А вот еще случай, произошедший прямо напротив здания Московского университета:
В «Московских ведомостях» сообщалось, что студент, на тужурке которого была найдена книжка с талонами студенческой столовой на имя студента Бориса Виноградова, был убит около манежа, когда нес бомбы. На самом деле, по показанию свидетелей, убийство этого студента, который оказался не Виноградовым, а Цехановским, совершенно при следующих обстоятельствах. Когда он ехал на извозчике близ Моховой, его окружили солдаты и при обыске нашли у него револьвер, поволокли к манежу, при входе в который один из солдат ударил студента по шее шашкой и отрубил голову. Свидетелями были между прочим университетские служители.

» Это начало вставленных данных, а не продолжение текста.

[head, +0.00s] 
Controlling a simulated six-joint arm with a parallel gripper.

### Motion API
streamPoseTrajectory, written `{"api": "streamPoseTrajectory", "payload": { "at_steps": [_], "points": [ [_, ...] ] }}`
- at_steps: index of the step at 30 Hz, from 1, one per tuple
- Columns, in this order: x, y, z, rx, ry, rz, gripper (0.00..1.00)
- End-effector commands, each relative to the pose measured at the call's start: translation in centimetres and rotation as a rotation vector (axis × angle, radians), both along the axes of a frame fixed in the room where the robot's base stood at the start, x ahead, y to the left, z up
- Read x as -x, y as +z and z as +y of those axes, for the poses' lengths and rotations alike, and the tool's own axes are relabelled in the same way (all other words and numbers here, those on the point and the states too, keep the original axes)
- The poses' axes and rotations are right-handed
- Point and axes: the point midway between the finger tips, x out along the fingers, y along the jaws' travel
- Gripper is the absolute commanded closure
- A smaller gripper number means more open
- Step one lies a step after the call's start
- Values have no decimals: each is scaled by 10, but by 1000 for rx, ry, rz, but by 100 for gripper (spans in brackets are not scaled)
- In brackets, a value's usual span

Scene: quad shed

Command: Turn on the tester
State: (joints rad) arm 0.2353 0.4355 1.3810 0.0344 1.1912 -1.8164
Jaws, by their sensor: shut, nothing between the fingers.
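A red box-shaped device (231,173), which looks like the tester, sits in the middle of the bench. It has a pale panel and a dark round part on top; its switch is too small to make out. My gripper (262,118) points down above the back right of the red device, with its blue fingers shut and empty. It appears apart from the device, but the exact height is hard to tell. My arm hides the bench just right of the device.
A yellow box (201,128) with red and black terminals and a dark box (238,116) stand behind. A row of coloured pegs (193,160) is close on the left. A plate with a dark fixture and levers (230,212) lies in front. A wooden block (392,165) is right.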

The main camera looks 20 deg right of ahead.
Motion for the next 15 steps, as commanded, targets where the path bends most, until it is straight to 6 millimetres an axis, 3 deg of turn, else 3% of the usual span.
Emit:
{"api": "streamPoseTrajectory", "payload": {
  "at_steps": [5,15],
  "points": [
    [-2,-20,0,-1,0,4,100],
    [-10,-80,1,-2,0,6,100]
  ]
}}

Кольцов Н.К. Памяти павших. Жертвы из среды московского студенчества в октябрьские и декабрьские дни. М., 1906.
И все это происходило в то время, когда император, преисполнившись «великой и тяжкой скорбью», обязал правительство «даровать населению незыблемые основы гражданской свободы на началах действительной неприкосновенности личности, свободы совести, слова, собраний и союзов». Некоторые очевидцы происходящего, кому посчастливилось убежать от разъяренной толпы, в газетных публикациях прямо рекомендовали всем студентам в эти дни не одевать мундиров, — поскольку избивали и убивали всех студентов без разбора, включая девушек. Всего во время октябрьских революционных и контрреволюционных беспорядков их погибло несколько десятков студентов.
В двадцатых числах волна погромов внезапно сошла на нет. Постепенно жизнь вошла в нормальную колею. Студенты вновь стали посещать лекции, университеты открылись, профессора заняли свои кафедры. Но октябрьские дни 1905 года еще долго оставались в памяти всех, связанных с российским высшим образованием.